Still, it is the same person. Since each person independently generates their account and generates their public-private key pair locally without needing anyone's approval, what if two people generate the same public-private key pair? For instance, if someone wants to steal Bitcoins, one method would be to continuously generate public-private keys and compare the public key I generated with an existing public key on the blockchain. If they match, they could use the private key to steal money from that account. This attack method seems theoretically possible, but in practice, it is not feasible. For example, if you have a 256-bit hash value, the probability of generating the same public-private key pair is extremely low. Even if you have a supercomputer generating a large number of public-private key pairs daily, the probability of two people having the same public-private key pair is negligible. This probability is smaller than the probability of the Earth exploding. So far, there have been no known cases of anyone successfully attacking using this method. It is important to emphasize that we assume there is a good source of randomness when generating public-private keys.
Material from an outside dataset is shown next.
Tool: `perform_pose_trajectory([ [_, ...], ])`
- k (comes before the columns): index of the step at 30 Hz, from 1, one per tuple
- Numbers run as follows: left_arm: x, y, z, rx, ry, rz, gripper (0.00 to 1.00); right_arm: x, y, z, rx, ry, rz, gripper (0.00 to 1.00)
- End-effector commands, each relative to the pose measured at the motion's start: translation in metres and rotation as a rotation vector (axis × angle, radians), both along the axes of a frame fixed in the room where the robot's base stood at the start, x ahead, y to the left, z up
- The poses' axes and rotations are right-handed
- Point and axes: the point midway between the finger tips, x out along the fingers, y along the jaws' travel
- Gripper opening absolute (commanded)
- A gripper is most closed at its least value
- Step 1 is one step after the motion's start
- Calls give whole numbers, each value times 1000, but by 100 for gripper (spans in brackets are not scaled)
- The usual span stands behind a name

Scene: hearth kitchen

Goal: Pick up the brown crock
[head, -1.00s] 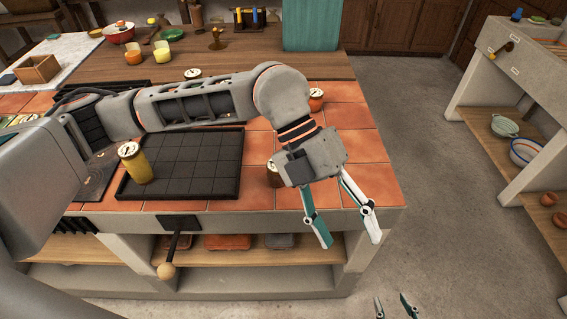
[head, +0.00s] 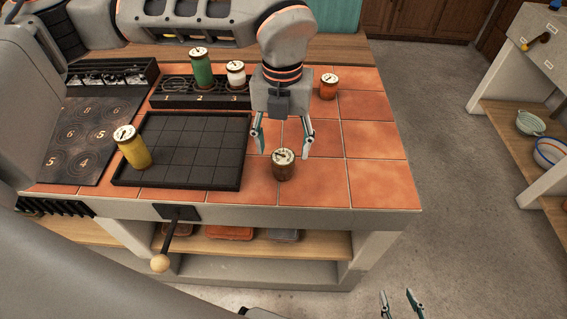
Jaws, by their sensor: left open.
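The brown crock (head: 284,172) stands upright on the orange tiles near the counter's front edge, a pale lid with a dark mark on top. My left gripper (head: 283,147) is open and points down just behind and above the crock. Its fingertips are spread to either side of the lid, with nothing between them that I can make out; whether they touch the crock cannot be told. My right gripper (head: 400,296) shows only its two fingers at the bottom edge, spread apart and empty, over the floor.
Green (head: 202,72) and white (head: 236,78) crocks stand in a numbered rack behind. An orange crock (head: 328,88) stands at the back right. Tiles right of the brown crock are clear.

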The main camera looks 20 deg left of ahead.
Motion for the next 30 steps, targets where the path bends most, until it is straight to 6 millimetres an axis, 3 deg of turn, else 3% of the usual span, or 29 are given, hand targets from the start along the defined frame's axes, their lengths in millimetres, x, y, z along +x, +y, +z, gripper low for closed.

This is called a good source of randomness. The process of generating public-private keys must be random. If the chosen source of randomness is poor, the previous analysis does not hold, and two people could end up generating the same public-private key pair. The signing algorithm used in Bitcoin not only requires a good source of randomness when generating public-private keys but also requires a good source of randomness for each signing operation. If any signing operation uses a poor source of randomness, it could potentially leak the private key, which would be disastrous. This is something everyone must pay attention to.
We have discussed two functions: one is hashing and the other is signing. These two functions can be combined. In the Bitcoin system, it is common to first compute a hash of a message and then sign this hash value.